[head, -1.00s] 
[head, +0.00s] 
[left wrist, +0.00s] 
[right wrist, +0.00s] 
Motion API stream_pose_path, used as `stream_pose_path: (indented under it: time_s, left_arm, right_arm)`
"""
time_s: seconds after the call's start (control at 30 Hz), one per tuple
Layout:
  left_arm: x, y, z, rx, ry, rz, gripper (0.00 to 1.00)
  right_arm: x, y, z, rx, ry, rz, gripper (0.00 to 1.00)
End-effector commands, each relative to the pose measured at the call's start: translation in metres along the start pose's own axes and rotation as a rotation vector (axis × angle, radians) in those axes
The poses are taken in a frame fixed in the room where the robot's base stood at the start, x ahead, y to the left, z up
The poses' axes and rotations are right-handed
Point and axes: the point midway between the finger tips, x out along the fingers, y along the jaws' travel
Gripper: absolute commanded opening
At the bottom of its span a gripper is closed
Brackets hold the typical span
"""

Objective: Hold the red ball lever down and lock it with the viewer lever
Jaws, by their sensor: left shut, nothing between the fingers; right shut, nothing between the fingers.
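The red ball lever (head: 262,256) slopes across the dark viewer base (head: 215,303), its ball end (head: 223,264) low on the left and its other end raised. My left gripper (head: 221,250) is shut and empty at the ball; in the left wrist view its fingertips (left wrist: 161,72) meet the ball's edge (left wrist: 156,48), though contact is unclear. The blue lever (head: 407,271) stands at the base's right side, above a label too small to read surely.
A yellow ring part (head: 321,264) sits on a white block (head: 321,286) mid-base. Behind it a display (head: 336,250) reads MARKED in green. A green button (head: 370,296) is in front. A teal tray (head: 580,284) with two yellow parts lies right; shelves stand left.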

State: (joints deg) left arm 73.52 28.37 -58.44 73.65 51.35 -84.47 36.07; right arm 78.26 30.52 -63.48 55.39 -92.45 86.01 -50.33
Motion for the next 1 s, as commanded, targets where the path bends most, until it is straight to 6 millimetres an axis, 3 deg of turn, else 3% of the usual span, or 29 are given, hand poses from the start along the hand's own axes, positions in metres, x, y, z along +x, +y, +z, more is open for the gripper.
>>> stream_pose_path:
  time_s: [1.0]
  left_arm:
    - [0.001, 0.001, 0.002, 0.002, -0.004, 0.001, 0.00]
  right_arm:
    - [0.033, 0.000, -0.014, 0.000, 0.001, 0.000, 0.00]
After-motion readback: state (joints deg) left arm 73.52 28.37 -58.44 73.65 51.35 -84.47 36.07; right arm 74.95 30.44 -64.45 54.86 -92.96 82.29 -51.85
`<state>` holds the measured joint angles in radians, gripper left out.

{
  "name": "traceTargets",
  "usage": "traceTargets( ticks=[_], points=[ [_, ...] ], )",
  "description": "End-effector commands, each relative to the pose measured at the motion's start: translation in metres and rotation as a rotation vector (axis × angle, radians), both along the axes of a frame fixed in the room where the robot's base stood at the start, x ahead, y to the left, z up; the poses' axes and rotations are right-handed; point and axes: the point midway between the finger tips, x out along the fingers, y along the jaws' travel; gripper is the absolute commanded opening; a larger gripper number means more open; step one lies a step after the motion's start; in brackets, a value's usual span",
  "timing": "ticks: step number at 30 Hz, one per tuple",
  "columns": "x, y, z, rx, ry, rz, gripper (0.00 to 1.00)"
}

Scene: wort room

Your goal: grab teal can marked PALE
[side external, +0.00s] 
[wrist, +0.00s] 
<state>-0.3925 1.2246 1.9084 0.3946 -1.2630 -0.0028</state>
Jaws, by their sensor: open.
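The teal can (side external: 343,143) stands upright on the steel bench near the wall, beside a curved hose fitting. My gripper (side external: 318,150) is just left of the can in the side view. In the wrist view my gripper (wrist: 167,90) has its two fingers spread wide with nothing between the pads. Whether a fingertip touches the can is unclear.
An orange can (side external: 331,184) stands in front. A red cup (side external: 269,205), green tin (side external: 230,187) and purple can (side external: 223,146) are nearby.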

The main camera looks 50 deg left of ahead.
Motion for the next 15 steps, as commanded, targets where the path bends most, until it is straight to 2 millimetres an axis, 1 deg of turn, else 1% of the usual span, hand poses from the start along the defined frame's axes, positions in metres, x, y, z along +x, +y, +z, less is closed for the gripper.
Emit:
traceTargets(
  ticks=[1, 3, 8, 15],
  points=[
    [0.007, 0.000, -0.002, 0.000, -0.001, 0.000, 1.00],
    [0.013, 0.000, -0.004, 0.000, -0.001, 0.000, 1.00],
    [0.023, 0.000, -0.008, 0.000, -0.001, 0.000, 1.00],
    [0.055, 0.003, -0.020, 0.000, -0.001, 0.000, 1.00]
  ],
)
____________________
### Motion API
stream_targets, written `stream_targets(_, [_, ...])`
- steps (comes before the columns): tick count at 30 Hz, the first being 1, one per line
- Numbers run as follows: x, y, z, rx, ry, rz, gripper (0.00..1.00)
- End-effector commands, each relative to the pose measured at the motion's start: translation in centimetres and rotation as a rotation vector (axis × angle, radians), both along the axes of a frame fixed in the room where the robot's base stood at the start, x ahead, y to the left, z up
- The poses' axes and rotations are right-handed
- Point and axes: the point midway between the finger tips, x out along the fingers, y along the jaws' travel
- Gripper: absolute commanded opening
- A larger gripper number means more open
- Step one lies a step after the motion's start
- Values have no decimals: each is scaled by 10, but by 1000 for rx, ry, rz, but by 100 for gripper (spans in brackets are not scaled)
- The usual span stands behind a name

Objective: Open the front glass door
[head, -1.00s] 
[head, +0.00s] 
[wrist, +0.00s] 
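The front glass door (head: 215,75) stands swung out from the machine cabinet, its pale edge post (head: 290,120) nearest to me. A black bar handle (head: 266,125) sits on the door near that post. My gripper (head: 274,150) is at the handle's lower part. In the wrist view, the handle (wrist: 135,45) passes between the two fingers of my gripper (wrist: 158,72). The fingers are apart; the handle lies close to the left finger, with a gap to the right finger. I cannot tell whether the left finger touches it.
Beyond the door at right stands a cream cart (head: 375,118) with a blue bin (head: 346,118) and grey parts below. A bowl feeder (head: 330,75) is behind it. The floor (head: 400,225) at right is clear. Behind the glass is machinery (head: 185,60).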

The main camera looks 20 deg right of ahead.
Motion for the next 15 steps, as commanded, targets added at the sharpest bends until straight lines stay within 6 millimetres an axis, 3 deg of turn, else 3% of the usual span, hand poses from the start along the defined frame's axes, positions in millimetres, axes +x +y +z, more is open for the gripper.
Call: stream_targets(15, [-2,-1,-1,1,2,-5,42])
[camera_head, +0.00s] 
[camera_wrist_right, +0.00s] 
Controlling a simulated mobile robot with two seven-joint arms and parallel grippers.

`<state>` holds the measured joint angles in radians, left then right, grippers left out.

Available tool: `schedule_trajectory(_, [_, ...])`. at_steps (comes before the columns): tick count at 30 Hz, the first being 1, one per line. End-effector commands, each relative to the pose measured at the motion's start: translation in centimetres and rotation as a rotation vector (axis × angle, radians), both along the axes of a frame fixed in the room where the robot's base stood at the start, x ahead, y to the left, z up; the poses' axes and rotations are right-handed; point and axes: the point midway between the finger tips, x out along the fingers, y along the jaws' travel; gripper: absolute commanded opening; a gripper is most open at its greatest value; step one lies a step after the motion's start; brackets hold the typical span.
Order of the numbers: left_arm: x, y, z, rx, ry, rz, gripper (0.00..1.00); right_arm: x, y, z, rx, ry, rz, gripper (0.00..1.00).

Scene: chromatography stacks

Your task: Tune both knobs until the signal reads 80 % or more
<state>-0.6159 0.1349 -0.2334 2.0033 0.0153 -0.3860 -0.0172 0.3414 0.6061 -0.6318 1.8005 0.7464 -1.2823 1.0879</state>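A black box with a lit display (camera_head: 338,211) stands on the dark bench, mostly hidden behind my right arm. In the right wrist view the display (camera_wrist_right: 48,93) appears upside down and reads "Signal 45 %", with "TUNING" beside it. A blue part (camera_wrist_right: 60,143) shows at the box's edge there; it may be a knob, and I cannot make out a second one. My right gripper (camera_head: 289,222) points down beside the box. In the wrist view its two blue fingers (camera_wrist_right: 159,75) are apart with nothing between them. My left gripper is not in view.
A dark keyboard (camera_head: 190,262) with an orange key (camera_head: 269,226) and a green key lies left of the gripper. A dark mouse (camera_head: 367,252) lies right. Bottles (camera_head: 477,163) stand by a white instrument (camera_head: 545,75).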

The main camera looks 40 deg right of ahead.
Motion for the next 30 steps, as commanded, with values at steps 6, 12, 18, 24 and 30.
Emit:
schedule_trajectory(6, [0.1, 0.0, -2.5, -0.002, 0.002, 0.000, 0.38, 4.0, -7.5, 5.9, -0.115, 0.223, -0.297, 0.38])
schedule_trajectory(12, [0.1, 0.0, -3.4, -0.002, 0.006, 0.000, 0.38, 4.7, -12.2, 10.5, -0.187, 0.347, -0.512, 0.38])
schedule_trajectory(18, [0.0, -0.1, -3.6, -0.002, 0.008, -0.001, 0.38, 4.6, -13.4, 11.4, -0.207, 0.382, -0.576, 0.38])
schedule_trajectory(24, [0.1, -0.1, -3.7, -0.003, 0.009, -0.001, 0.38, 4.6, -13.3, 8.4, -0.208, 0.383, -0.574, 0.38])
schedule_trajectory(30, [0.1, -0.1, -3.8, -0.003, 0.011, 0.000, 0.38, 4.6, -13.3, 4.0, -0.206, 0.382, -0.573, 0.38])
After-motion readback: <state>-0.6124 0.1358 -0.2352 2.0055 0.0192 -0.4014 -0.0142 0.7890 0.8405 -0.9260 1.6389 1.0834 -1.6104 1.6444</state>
____________________
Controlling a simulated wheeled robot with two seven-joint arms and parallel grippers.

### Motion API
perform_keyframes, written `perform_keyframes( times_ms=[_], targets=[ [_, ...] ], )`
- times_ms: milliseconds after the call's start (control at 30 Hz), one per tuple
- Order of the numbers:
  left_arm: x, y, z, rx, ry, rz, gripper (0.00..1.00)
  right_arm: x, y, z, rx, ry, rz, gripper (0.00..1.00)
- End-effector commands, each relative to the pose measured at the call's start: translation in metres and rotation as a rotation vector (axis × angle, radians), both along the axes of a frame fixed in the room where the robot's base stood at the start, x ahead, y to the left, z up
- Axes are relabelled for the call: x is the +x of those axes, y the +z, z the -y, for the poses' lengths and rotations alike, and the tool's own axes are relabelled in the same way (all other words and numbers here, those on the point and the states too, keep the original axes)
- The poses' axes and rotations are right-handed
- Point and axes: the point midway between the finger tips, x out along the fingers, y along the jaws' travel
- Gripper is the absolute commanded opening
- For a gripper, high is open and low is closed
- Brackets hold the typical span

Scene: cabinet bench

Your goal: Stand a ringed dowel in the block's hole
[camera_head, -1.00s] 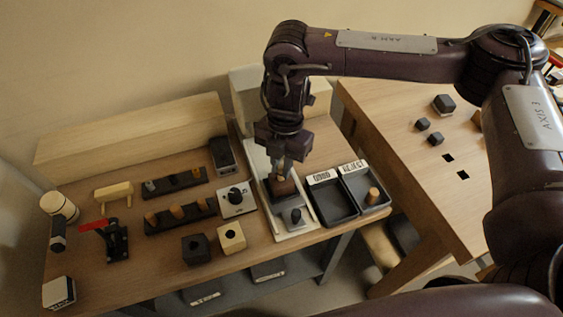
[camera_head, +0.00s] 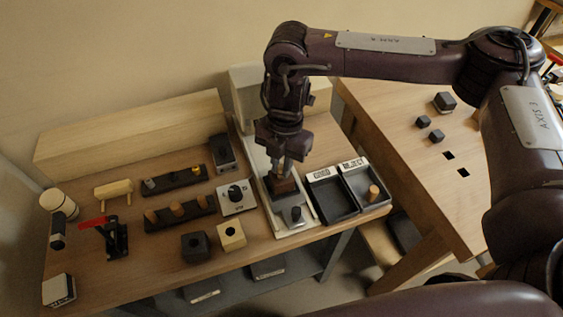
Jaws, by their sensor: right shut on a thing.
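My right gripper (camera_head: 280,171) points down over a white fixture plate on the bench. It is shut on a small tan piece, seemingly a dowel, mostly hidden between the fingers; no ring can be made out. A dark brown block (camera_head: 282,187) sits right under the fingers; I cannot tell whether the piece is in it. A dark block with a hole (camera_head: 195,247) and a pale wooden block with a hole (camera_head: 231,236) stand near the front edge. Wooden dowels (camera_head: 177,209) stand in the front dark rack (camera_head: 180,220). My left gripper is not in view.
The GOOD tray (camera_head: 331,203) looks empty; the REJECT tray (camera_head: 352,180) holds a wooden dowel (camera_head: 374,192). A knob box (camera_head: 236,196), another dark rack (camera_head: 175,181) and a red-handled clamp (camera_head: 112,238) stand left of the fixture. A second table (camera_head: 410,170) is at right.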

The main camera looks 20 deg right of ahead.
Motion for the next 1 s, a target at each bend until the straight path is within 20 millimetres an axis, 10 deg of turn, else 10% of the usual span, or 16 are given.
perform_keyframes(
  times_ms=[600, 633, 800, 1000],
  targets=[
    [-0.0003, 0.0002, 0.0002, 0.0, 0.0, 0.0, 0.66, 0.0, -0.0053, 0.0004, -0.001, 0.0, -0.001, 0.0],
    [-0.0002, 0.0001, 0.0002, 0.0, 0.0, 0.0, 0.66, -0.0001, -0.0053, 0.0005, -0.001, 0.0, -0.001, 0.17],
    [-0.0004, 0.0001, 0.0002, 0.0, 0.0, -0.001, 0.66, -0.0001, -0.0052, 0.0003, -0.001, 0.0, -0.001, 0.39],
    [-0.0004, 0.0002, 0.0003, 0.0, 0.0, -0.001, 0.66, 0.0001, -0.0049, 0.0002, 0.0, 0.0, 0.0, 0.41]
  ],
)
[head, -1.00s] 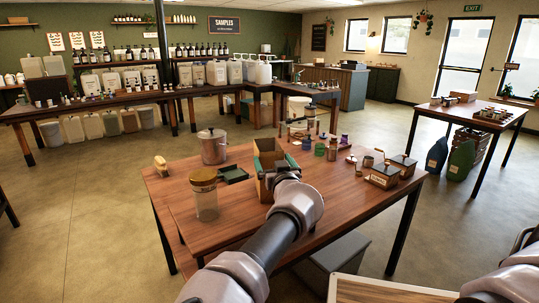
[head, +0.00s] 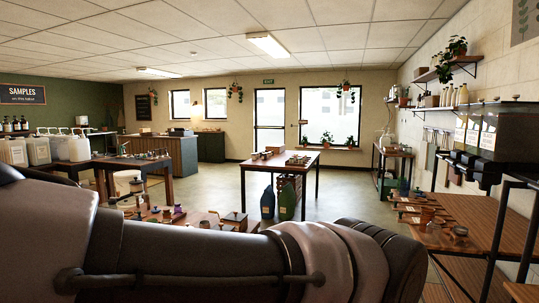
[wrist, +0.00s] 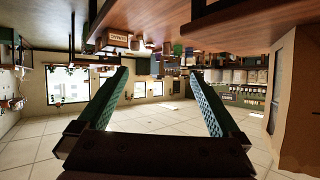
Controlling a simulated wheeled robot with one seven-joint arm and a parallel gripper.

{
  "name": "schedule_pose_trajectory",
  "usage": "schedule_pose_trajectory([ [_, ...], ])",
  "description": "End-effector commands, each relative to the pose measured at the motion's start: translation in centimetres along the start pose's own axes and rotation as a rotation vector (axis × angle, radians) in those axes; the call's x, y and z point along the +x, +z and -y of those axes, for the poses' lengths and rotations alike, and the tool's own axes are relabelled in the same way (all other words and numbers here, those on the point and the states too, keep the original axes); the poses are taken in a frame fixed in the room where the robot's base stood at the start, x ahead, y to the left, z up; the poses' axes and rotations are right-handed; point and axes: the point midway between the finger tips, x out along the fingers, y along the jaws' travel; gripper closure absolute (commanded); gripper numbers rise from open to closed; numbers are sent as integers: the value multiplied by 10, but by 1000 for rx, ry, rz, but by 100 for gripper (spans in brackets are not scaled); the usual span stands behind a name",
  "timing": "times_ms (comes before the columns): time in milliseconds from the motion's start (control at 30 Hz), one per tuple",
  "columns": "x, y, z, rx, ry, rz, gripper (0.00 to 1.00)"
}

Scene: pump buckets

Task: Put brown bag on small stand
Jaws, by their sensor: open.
____________________
▸ **WHAT THE EXERCISE ASKS**: Look through the data above. Find each line with the string "Order" and copy it.

▸ **EXERCISE SOLUTION**:
Order of the numbers: left_arm: x, y, z, rx, ry, rz, gripper (0.00..1.00); right_arm: x, y, z, rx, ry, rz, gripper (0.00..1.00).
- Order of the numbers:

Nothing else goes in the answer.